Praktik politik uang ini semakin diperparah dengan lemahnya penegakan hukum dan rendahnya integritas penyelenggara pemilu. Masih hangat di benak masyarakat kita, pada Pemilihan Presiden 2024, institusi penting seperti Mahkamah Konstitusi (MK) juga ikut dipolitisasi.
Putusan MK terkait perubahan batas usia calon presiden dan wakil presiden memperlihatkan bagaimana kepentingan politik dan kekeluargaan dapat dengan mudah mempengaruhi institusi yang seharusnya independen dan netral. Kasus ini menjadi contoh nyata bahwa demokrasi Indonesia masih sangat rentan terhadap intervensi politik kekuasaan.
Kondisi serupa juga terjadi pada tingkat lokal melalui pelaksanaan pilkada. Di berbagai daerah, fenomena dinasti politik tumbuh subur, di mana kekuasaan politik diwariskan secara turun-temurun di lingkungan keluarga tertentu. Praktik ini bertentangan langsung dengan prinsip meritokrasi dan demokrasi substantif yang menjadi esensi reformasi. Selain itu, politisasi Aparatur Sipil Negara (ASN) dalam mendukung calon tertentu juga semakin memperparah kondisi demokrasi lokal.

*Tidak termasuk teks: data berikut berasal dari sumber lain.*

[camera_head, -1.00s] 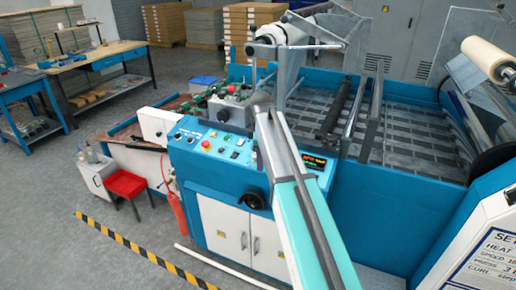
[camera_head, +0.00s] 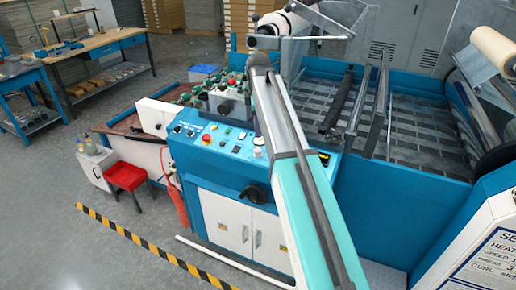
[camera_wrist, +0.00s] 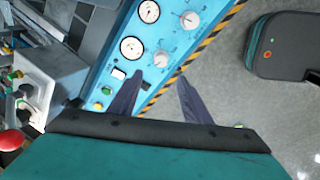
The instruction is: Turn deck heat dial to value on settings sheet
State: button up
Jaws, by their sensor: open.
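My gripper (camera_wrist: 157,88) is open and empty in the wrist view, its two dark fingers spread above a blue panel (camera_wrist: 115,75). Two pale round dials (camera_wrist: 161,58) (camera_wrist: 189,20) sit on this panel beside two white gauges (camera_wrist: 131,48) (camera_wrist: 149,12). The nearer dial lies just beyond the gap between the fingertips; I see no clear contact. I cannot read the dial labels or tell which is deck heat. The settings sheet (camera_head: 497,258) is cut off at the head view's right edge; its HEAT line shows, but its value does not. My gripper cannot be made out in the head view.
The blue machine's control panel (camera_head: 215,140) has several buttons; my arm crosses its right part. A black handwheel (camera_head: 256,193) sticks out below.

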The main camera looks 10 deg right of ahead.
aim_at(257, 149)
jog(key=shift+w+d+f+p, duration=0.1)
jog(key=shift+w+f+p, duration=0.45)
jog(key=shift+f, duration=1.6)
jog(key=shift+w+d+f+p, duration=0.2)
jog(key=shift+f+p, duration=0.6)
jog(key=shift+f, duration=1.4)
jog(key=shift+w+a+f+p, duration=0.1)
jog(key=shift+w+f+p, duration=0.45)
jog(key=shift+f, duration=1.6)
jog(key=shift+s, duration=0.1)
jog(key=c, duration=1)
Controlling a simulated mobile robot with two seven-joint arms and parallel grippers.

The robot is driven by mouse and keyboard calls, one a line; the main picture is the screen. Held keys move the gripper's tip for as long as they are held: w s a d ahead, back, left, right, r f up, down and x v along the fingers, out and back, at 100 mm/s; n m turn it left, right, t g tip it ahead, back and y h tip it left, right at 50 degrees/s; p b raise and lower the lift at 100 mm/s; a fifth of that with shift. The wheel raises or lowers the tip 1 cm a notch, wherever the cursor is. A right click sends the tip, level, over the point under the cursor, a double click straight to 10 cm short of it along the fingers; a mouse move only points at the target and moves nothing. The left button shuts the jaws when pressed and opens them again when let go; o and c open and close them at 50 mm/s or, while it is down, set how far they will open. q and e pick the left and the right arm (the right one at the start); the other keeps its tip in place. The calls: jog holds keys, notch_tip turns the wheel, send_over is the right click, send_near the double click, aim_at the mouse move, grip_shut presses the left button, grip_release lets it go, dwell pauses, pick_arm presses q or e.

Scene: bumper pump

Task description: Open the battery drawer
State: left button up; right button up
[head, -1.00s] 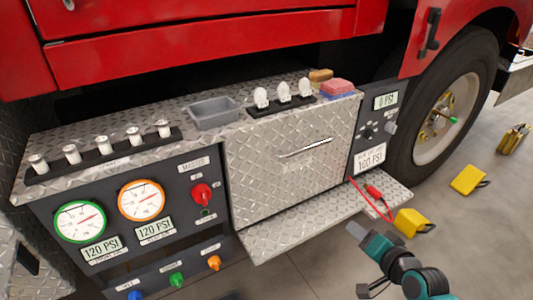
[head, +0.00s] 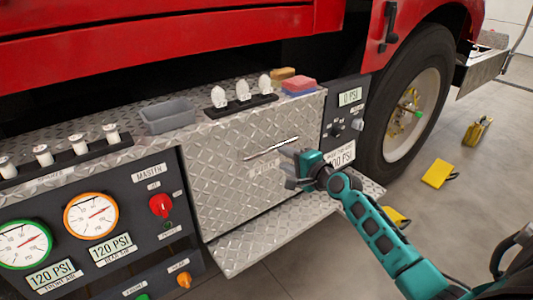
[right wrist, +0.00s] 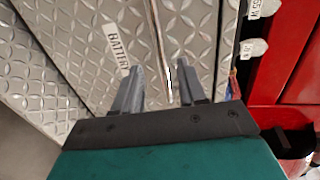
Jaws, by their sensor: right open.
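The battery drawer (head: 245,170) has a silver diamond-plate front and is shut in the bumper. Its long silver bar handle (head: 270,148) runs across the upper front. My right gripper (head: 293,168) is at the drawer front, just below the handle's right part. In the right wrist view, the open right gripper (right wrist: 160,80) faces the drawer front (right wrist: 100,70). The handle (right wrist: 162,50) runs lengthwise into the space between the fingers. I cannot tell whether they touch it. A white label (right wrist: 116,47) reads "BATTERY". My left gripper is not in view.
A diamond-plate step (head: 275,240) juts out below the drawer. Above it are a grey tray (head: 168,115), white knobs (head: 243,90) and sponges (head: 298,86). Gauge panel (head: 90,225) is left, wheel (head: 410,110) right. Yellow chocks (head: 438,173) lie on the floor.

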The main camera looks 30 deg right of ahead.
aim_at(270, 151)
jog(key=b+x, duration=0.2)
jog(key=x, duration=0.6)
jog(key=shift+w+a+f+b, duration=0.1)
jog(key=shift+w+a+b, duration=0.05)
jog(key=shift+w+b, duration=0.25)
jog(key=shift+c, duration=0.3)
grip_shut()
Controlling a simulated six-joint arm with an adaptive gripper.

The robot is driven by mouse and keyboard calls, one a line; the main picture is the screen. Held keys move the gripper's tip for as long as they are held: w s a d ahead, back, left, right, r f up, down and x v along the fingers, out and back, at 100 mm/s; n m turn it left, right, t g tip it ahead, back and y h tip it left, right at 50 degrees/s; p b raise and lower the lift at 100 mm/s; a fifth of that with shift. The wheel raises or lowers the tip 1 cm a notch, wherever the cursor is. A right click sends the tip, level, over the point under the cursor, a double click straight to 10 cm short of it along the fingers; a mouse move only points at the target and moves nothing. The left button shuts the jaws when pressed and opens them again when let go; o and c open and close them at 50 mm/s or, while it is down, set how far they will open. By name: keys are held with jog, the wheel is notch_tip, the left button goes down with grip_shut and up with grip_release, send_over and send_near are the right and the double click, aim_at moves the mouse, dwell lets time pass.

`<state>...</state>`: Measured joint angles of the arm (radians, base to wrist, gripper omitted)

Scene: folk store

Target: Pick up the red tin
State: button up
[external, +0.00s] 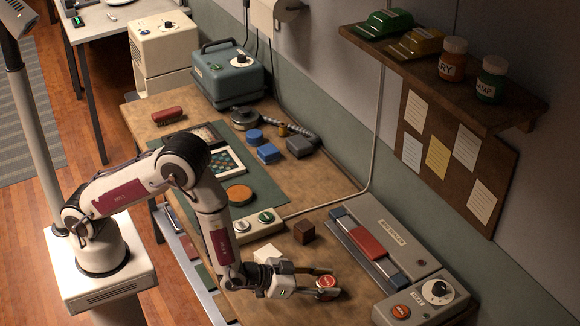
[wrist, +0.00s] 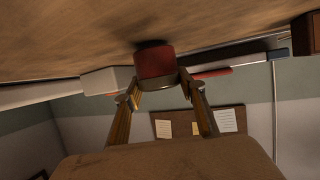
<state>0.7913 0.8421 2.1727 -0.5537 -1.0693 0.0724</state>
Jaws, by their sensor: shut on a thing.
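The red tin (external: 327,283) is small and round with a red lid and a pale label on top. It sits at the front of the wooden workbench in the external view. My gripper (external: 308,282) reaches it from the left, low over the bench, with its fingers shut on the tin. In the wrist view the red tin (wrist: 156,66) shows at the fingertips of my gripper (wrist: 158,92). The wrist view is turned over, with the bench top at the upper edge. A dark shadow lies by the tin; I cannot tell whether it touches the bench.
A brown cube (external: 304,231) and a white block (external: 267,255) stand near my gripper. A grey machine with a red bar (external: 370,240) lies behind the tin. A control box with a dial (external: 430,294) stands to the right. Bare wood surrounds the tin.

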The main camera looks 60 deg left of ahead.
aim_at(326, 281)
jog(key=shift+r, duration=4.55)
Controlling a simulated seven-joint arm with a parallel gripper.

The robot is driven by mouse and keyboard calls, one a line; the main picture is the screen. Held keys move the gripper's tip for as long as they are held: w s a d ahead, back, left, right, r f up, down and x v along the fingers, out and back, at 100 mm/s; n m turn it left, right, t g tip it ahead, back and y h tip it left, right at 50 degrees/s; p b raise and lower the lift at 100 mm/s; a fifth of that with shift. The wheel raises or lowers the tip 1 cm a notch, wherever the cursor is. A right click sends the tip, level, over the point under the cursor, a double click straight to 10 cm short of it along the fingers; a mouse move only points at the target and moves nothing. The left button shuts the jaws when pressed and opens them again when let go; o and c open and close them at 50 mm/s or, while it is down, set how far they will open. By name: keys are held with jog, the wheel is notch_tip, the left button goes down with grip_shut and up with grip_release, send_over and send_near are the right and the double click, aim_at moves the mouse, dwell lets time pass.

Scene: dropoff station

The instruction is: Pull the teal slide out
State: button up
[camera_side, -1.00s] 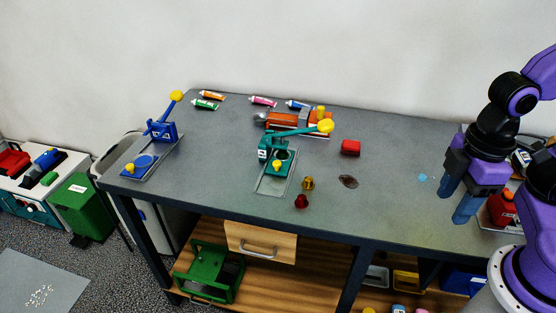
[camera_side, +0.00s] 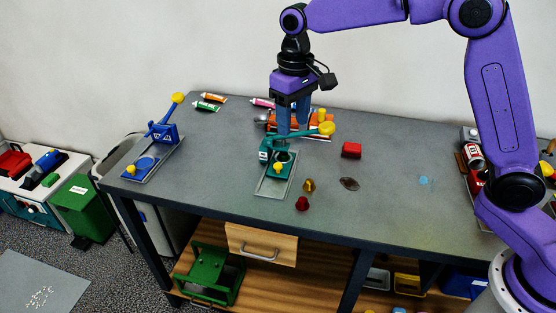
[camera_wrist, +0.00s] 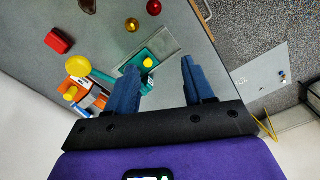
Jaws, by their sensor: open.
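The teal press (camera_side: 266,151) stands on its grey base plate (camera_side: 268,187) near the middle of the table. Its lever, ending in a yellow ball (camera_side: 327,129), points right. The teal slide (camera_side: 283,158) with its yellow knob (camera_side: 278,168) is at the press's front. In the wrist view the knob (camera_wrist: 148,63) shows between my fingers, nearer the left one, with the teal press (camera_wrist: 162,42) partly hidden. My gripper (camera_side: 293,130) is open and empty, pointing down above and just behind the press. I cannot tell whether a finger touches the lever.
A red block (camera_side: 351,150), a brass piece (camera_side: 309,185), a red piece (camera_side: 302,204) and a dark flat piece (camera_side: 349,183) lie to the right. A blue press (camera_side: 163,133) stands at left. An orange device (camera_side: 314,122) and paint tubes (camera_side: 213,98) are behind. The front right of the table is clear.

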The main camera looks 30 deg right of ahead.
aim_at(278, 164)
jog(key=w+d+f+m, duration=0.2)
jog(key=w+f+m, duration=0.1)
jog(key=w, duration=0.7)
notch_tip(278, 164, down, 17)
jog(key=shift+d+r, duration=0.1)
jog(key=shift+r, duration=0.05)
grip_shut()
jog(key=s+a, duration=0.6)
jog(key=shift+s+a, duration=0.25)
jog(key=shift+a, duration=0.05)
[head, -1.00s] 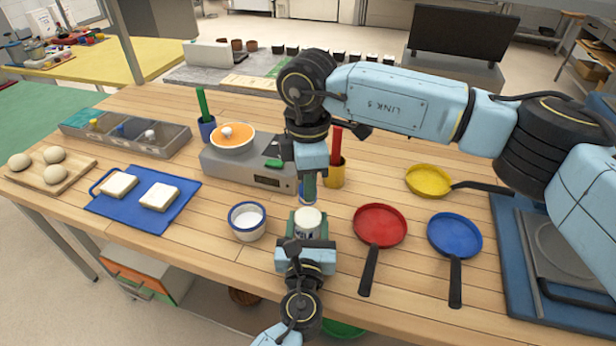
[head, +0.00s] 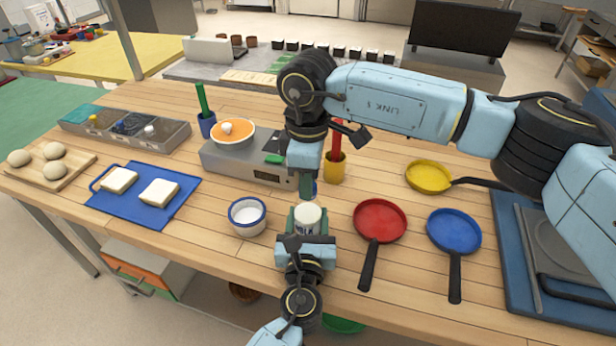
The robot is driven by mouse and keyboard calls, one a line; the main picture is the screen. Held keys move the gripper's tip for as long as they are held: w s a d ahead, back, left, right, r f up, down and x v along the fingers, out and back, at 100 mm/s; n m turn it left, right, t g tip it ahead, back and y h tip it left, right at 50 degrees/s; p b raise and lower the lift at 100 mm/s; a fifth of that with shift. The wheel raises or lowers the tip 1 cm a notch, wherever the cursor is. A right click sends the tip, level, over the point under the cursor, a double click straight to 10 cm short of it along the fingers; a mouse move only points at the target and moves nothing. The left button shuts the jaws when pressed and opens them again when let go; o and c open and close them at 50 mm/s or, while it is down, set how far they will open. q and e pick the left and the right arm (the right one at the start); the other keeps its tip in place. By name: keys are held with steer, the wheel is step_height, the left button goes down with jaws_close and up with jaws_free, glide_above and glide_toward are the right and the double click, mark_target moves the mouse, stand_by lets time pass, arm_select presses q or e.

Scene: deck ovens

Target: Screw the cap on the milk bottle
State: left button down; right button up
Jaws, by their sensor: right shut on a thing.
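The milk bottle (head: 308,217), pale with dark print, stands near the front of the wooden table. My left gripper (head: 307,226) comes in from the bottom, its green fingers on both sides of the bottle and seemingly closed on it. My right gripper (head: 306,190) points down just above and behind the bottle's top and is shut. A small blue thing, apparently the cap (head: 315,187), shows partly beside its fingers, which hide most of it. I cannot tell whether the cap touches the bottle.
A white bowl with a blue rim (head: 247,216) stands left of the bottle. A red pan (head: 380,220) and a blue pan (head: 454,232) lie to the right. A grey cooker (head: 245,160) and a yellow cup (head: 335,168) stand behind.

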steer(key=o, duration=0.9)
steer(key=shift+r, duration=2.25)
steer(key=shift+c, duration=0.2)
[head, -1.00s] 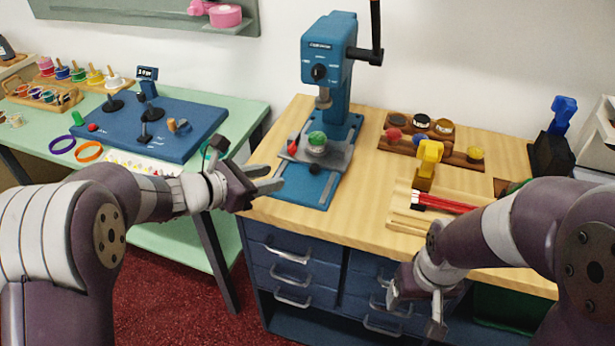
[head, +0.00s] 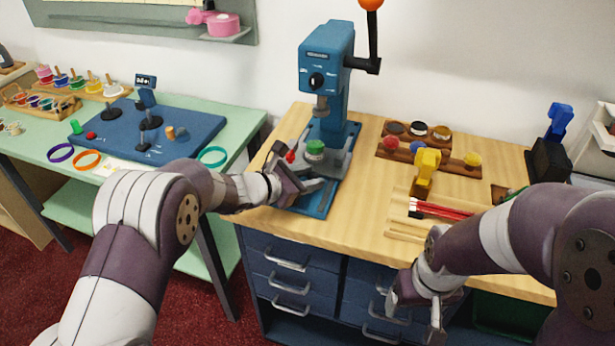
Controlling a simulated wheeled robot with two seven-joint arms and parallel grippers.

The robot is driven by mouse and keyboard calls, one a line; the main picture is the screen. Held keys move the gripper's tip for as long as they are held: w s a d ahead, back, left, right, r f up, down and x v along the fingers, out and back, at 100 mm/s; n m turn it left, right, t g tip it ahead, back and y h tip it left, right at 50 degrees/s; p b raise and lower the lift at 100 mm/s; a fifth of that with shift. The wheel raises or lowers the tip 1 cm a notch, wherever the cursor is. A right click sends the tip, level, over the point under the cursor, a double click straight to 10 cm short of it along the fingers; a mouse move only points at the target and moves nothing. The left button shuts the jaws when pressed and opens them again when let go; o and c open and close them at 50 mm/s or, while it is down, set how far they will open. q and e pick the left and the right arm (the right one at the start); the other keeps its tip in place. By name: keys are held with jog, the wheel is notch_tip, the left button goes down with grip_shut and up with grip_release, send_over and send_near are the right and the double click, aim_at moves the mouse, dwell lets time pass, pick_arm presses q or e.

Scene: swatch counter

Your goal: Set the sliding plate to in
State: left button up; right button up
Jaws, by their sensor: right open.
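The blue press (head: 326,70) stands on the wooden counter. Its grey sliding plate (head: 338,163) lies on the blue base (head: 318,207) below the spindle. A green-topped round piece (head: 315,149) sits on the plate, and a red knob (head: 290,157) is at its left. My left gripper (head: 308,186) is at the plate's front left, over the base. It covers the plate's front edge, so I cannot tell whether it touches or how far its fingers are apart. My right gripper (head: 415,314) is open and empty, low before the drawers.
The press lever (head: 371,35) has an orange ball. Right of the press are a wooden block with round pots (head: 418,129), a yellow clamp-like object (head: 427,168) and red sticks (head: 440,209). The green table (head: 224,120) stands left, with a gap before the counter.

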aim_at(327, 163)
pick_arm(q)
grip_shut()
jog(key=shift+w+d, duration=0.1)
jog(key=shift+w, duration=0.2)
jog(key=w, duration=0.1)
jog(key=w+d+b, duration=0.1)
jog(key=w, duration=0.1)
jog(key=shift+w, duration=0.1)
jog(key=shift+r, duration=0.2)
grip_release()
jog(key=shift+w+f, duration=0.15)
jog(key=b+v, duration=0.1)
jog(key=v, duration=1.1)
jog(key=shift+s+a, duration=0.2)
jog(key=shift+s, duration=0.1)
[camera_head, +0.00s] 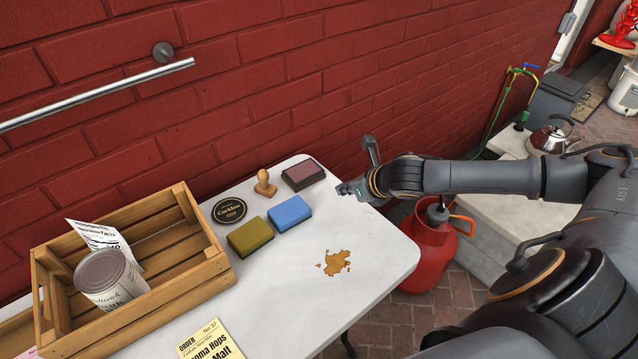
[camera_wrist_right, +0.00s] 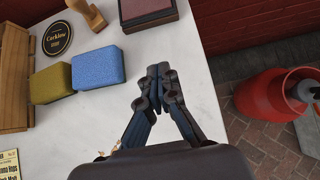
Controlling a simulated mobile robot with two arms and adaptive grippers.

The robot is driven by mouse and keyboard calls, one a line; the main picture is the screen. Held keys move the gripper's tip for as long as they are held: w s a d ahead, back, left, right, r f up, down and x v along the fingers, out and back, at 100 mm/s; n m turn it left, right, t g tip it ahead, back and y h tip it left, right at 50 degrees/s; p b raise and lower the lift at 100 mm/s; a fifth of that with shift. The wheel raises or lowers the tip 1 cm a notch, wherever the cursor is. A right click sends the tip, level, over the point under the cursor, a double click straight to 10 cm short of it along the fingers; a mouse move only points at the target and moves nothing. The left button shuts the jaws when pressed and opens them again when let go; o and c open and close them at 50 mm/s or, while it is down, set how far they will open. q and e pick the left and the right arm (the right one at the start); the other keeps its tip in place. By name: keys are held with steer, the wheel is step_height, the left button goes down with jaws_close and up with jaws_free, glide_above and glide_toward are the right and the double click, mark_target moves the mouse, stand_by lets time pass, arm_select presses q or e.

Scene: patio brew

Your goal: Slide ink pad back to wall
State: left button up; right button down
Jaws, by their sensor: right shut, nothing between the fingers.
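The ink pad (camera_head: 303,175) is a dark case with a dull reddish top. It lies on the white table (camera_head: 370,262) near its back edge, close to the red brick wall (camera_head: 300,85). In the right wrist view the ink pad (camera_wrist_right: 148,12) shows at the top, just beyond my fingertips. My right gripper (camera_head: 345,189) is shut and empty, just right of the ink pad and a little in front of it. It also shows in the right wrist view (camera_wrist_right: 158,72), with a small gap to the pad. My left gripper is not in view.
A wooden stamp (camera_head: 265,184), a black round coaster (camera_head: 229,210), a blue sponge (camera_head: 290,213) and an olive sponge (camera_head: 250,237) stand left of my gripper. A wooden crate (camera_head: 190,295) holds a can (camera_head: 108,280). A red gas bottle (camera_head: 428,245) stands beyond the right edge.

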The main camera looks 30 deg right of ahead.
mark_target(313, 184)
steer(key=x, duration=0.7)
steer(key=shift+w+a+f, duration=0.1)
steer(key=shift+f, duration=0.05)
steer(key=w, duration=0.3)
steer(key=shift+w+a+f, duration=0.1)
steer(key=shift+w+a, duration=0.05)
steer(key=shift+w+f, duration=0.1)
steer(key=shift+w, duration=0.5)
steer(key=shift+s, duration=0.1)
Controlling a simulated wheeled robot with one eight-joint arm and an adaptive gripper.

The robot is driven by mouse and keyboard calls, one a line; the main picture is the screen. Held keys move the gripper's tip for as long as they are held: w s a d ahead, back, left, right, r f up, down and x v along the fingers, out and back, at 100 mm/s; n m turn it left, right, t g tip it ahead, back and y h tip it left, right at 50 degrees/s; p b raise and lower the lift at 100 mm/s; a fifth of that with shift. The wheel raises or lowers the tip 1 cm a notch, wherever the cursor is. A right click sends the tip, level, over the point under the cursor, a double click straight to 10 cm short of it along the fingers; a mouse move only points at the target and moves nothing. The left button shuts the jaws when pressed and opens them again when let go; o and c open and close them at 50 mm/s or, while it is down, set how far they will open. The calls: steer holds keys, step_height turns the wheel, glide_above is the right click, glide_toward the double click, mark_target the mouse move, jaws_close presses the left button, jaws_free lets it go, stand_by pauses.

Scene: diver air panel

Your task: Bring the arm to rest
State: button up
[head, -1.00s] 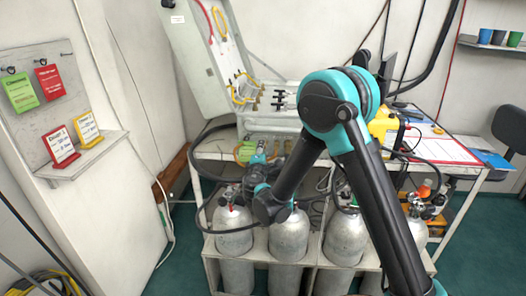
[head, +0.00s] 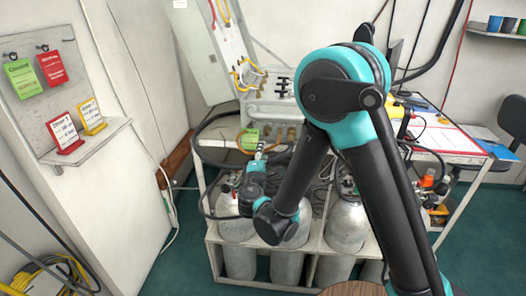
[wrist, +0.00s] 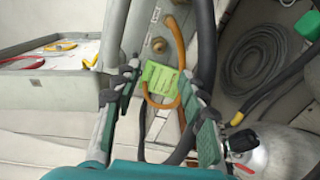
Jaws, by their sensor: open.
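My arm reaches across the head view over the cylinders, with its elbow raised in front of the bench. My gripper (wrist: 160,92) is open in the wrist view, its two fingers well apart. A green tag (wrist: 158,76) and an orange hose loop (wrist: 178,50) show between and beyond the fingers; I see no thing held. In the head view the gripper end is small and partly hidden among hoses below the panel (head: 285,112). The green tag also shows there (head: 251,136).
Several grey cylinders (head: 236,230) stand in a rack below the bench. A shelf (head: 88,146) with red and yellow cards is at left. A round wooden top (head: 352,289) shows at the bottom edge. A black hose coil (wrist: 250,62) lies right of the gripper.

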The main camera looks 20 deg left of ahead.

Fakta lain yang memperjelas persoalan demokrasi lokal adalah banyaknya gugatan sengketa pilkada ke Mahkamah Konstitusi. Lebih dari separuh daerah di Indonesia menghadapi sengketa pilkada yang diajukan ke MK pada pilkada 2024.
Meski tidak semua gugatan memiliki bukti kuat, tetapi tingginya angka gugatan ini jelas menunjukkan adanya persoalan serius dalam pelaksanaan pilkada. Berbagai putusan MK seperti Pemungutan Suara Ulang (PSU) hingga diskualifikasi calon menjadi bukti nyata adanya pelanggaran yang sistematis dan berulang dalam demokrasi elektoral.
Namun, realitas menunjukkan bahwa putusan MK seperti PSU tidak selalu efektif dalam memberikan efek jera. PSU sering dimanfaatkan oleh kandidat yang sudah memiliki keunggulan untuk kembali melakukan kecurangan dengan lebih rapi dan terorganisir.
Kandidat yang sebelumnya menang dalam jarak suara besar memiliki keuntungan berupa infrastruktur politik, sumber daya finansial, dan jaringan relawan yang solid. Hal ini tercermin dari banyaknya hasil PSU yang kembali digugat ke MK. Contoh nyata yang bisa diamati adalah kasus pilkada di Kabupaten Barito Utara, yang menjadi bukti kegagalan PSU dalam memberikan efek jera kepada para pelaku pelanggaran demokrasi.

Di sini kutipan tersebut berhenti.